Here's an example demonstrating logical replication continuity after failover using three nodes: Node-A (primary server/publisher), Node-B (physical standby for Node-A), and Node-C (subscriber for Node-A).

Node-A (Publisher)
Initialize the publisher database cluster:
initdb -D <data_pub_path>

Start the server:
pg_ctl start -D <data_pub_path>

Set wal_level to logical.

Create a table and publication:
CREATE TABLE mytbl(c1 INT PRIMARY KEY);
CREATE PUBLICATION mypub FOR TABLE mytbl;

Node-C (Subscriber)
Initialize the subscriber database cluster:
initdb -D <data_sub_path>

Start the server:
pg_ctl start -o "-p 5444" -D <data_sub_path>

Create the table and a failover-enabled subscription:
CREATE TABLE mytbl(c1 INT PRIMARY KEY);
CREATE SUBSCRIPTION mysub CONNECTION 'dbname=postgres' PUBLICATION mypub WITH (failover = true);

Verify Replication

Node-A (Publisher):
SELECT slot_name, failover FROM pg_replication_slots;
 slot_name | failover
-----------+----------
 mysub     | t

INSERT INTO mytbl VALUES (generate_series(1, 2));

On Node-C (Subscriber):
SELECT * FROM mytbl;
 c1
----
  1
  2

Setting Up Physical Standby for Failover
Node-B (Physical Standby)
Create a base backup:
pg_basebackup -D <data_standby_path> -R -X stream -P

Start the standby server:
pg_ctl start -o "-p 5555" -D <data_standby_path>

Node-A (Publisher/Primary)
Create a physical replication slot:
SELECT pg_create_physical_replication_slot('sb1_slot');

Node-B (Physical Standby)
Set the following parameters:
ALTER SYSTEM SET sync_replication_slots = on;
ALTER SYSTEM SET primary_slot_name = 'sb1_slot';
ALTER SYSTEM SET hot_standby_feedback = on;
 
Restart the standby server and ensure the failover slot is synced:
SELECT slot_name, failover, synced FROM pg_replication_slots;
select slot_name, failover, synced from pg_replication_slots;
 slot_name | failover | synced
-----------+----------+--------
 mysub     | t        | t 

Testing Failover
Stop the primary server (Node-A):
pg_ctl stop -D <data_pub_path>

Promote the standby server (Node-B):
pg_ctl promote -D <data_standby_path>

Update Subscription on Node-C (Subscriber)
Disable the subscription:
ALTER SUBSCRIPTION mysub DISABLE;

Change the connection to the new primary:
ALTER SUBSCRIPTION mysub CONNECTION 'dbname=postgres port=5555';
 
Enable the subscription:
ALTER SUBSCRIPTION mysub ENABLE;

Verify Continuity

On Node-B (New Primary):
INSERT INTO mytbl VALUES (generate_series(3, 4));

On Node-C (Subscriber):
SELECT * FROM mytbl;
 c1
----
  1
  2
  3
  4

Under the Hood
Slot synchronization on a physical standby works by fetching logical failover slot information from the primary server, creating the slots on the standby, and synchronizing them periodically.
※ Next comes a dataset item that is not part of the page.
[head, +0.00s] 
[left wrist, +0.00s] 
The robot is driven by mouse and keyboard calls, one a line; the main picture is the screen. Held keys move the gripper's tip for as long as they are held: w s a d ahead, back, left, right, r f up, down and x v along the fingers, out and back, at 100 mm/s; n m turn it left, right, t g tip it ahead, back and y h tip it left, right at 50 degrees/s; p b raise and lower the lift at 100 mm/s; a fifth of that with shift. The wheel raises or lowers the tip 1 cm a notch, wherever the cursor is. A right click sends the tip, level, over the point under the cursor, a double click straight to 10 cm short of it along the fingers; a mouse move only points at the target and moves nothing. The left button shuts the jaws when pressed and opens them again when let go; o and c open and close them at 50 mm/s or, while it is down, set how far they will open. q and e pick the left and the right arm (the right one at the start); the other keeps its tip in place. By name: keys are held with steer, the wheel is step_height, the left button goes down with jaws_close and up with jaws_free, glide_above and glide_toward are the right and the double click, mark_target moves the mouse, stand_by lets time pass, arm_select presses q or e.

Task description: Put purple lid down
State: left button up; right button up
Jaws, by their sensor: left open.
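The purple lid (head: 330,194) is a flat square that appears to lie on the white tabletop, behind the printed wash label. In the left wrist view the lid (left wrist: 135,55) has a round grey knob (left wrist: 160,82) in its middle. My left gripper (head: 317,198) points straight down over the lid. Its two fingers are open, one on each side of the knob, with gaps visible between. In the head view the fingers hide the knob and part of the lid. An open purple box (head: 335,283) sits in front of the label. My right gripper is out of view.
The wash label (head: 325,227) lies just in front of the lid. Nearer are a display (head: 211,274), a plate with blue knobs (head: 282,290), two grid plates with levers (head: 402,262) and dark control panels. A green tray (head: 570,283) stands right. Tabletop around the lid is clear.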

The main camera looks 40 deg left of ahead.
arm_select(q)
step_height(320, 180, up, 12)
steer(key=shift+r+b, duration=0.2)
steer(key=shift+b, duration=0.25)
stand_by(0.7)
This can be done automatically by enabling the slot sync worker or manually using the pg_sync_replication_slots() function.

If the WAL corresponding to the remote's restart_lsn is unavailable or the remote's catalog_xmin precedes the "oldest xid," the local standby slot cannot be created, and the slot will be marked as RS_TEMPORARY. Once the primary server catches up, the slot will be marked as RS_PERSISTENT.

The slot sync worker waits before the next synchronization, with the duration varying based on whether any slots were updated during the last cycle. Standby synchronized slots will be dropped if they no longer need synchronization.